In a bid to offer respite to FMP (fixed maturity plan) investors left in a lurch owing to the schemes’ exposure to the Essel Group (grappling with debt woes), HDFC AMC decided to offer liquidity by taking on the NCDs issued by Essel Group on its own books. The liquidity arrangement may involve an outlay not exceeding ₹500 crore, according to the exchange filing by the company.

This could imply two things for HDFC AMC: If the Essel Group manages to pay back its dues on the NCDs, then the impact on the AMC will be minimal (depending on the price at which it acquires these bonds). However, if Essel Group reneges on part or whole of its dues, then the AMC would take a big knock, impacting its earnings.

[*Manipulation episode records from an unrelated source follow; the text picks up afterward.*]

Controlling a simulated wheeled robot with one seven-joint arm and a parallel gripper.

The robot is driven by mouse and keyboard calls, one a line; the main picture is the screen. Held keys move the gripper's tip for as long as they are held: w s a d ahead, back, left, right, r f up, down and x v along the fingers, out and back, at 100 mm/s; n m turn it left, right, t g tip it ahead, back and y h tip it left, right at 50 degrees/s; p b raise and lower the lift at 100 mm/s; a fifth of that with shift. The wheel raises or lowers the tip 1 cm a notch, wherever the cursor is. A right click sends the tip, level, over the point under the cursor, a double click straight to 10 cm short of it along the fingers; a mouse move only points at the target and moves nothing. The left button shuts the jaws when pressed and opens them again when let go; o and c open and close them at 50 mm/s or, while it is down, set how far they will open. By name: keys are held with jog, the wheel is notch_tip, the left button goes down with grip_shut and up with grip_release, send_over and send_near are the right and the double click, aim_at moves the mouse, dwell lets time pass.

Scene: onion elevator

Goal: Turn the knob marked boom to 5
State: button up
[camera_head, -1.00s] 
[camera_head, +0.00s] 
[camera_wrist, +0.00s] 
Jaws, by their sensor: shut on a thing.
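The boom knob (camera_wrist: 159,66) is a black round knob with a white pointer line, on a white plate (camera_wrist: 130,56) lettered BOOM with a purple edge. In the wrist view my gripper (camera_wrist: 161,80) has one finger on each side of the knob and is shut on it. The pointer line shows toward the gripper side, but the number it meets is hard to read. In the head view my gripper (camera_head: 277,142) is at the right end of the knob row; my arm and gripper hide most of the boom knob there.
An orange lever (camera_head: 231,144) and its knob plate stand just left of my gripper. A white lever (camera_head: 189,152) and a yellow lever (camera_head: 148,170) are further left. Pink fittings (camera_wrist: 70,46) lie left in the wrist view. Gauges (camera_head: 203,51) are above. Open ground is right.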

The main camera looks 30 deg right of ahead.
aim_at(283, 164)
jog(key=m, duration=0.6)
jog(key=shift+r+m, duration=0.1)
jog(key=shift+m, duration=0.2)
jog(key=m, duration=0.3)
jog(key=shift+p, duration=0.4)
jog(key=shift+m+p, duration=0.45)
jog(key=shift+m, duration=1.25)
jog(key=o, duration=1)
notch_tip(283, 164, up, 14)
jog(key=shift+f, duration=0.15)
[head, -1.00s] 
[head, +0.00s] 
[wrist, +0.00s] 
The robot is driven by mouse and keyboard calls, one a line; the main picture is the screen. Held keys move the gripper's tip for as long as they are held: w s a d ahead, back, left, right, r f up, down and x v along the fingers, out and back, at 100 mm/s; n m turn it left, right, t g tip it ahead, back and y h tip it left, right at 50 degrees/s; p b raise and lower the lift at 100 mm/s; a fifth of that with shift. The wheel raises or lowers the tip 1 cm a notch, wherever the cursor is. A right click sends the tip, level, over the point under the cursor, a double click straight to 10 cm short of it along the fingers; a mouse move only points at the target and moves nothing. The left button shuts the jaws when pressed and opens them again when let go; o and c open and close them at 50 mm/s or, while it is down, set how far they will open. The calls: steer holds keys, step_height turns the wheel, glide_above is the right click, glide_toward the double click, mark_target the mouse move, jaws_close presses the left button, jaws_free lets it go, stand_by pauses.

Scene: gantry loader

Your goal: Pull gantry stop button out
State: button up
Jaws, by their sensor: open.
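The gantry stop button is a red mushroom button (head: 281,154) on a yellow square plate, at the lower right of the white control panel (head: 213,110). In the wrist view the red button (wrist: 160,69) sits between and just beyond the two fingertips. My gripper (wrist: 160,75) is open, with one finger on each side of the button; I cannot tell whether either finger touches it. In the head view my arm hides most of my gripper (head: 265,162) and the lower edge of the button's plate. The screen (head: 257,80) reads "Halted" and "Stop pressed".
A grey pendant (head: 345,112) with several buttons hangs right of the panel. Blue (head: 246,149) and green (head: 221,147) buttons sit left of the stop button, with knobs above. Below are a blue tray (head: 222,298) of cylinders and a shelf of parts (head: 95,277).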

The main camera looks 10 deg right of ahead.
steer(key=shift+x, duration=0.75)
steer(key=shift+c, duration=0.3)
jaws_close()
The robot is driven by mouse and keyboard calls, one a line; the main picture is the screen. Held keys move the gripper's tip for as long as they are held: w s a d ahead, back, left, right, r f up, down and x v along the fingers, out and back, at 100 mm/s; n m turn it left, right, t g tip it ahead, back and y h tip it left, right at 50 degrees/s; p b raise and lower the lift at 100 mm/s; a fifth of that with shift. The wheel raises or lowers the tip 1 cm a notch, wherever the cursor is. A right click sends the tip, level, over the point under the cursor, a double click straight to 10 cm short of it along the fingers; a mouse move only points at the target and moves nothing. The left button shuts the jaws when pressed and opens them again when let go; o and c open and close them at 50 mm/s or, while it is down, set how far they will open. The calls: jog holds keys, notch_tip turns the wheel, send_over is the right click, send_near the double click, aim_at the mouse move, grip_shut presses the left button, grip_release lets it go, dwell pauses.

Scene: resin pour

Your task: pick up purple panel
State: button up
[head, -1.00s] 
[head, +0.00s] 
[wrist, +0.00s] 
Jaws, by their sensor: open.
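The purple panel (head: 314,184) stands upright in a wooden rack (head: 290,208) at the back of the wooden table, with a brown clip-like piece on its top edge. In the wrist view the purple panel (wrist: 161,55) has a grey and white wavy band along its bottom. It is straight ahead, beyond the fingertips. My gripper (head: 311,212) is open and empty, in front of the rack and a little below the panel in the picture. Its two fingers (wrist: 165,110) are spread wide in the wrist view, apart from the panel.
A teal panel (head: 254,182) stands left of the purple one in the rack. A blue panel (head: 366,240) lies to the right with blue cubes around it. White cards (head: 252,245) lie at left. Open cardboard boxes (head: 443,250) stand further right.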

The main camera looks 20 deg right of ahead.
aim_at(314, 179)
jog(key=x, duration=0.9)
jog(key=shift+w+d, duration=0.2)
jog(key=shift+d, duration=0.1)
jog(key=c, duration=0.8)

Either ways, the company’s move — while offering comfort to investors in HDFC mutual funds — may not go down well with investors in the stock of HDFC AMC. With credit risks on the rise, the possibility of similar bailouts in the future can keep investors on tenterhooks.

That said, HDFC AMC has been among the top two players in terms of AUM in the last few years. In FY19, despite various regulatory changes impacting revenue and profitability, the company managed to grow its total AUM by 18 per cent and net profit by 31 per cent.

FMP episode

At the current price, HDFC AMC is trading at a premium valuation of about 11 per cent of AUM (as of March 2019); Reliance Nippon Life Asset Management is trading at about 5.8 per cent of AUM.

AMCs gave Essel Group time till September 2019 to make payments. Hence, FMP investors holding these bonds did not receive the full redemption amount on maturity.

For HDFC, one of its FMPs got rolled over (HDFC FMP-XXXV-1168D-Feb 2016), while the other was redeemed (partly). HDFC AMC has more FMPs maturing before September, and now, instead of waiting for payments from Essel, it has decided to provide liquidity to honour the redemption commitment

What it means for investors

Whether HDFC AMC manages to get payments from Essel or not will be important and will determine the impact on the AMC’s earnings. For investors in the AMC stock, this move by the company throws open uncertainties in future.

However, the company’s leadership position and sound financials offer comfort. Over the past year, several regulatory changes have had an impact on mutual funds’ earnings. A SEBI circular dated October 22, 2018, imposed a ban on payment of upfront commission and made it mandatory that all scheme related expenses be paid from the scheme only.

For HDFC AMC, there was a strong uptick in operating profit as fees and commissions fell by 27 per cent year-on-year in FY19, due to phasing out of upfront commission. Other expenses also fell by a tidy 23 per cent. Hence, net profit grew by 31 per cent.

SEBI’s regulatory changes on the total expense ratio (TER) is also set to impact AMCs from April 2019. SEBI, in its notification last year, revised TER limits sharply lower — in particular for large equity schemes.

The management of HDFC AMC expects the TER cuts to impact equity schemes by 24-25 bps. But given that they have been able to pass much of this to distributors, the net impact for them will be limited to about 3.4-4 bps of equity AUM.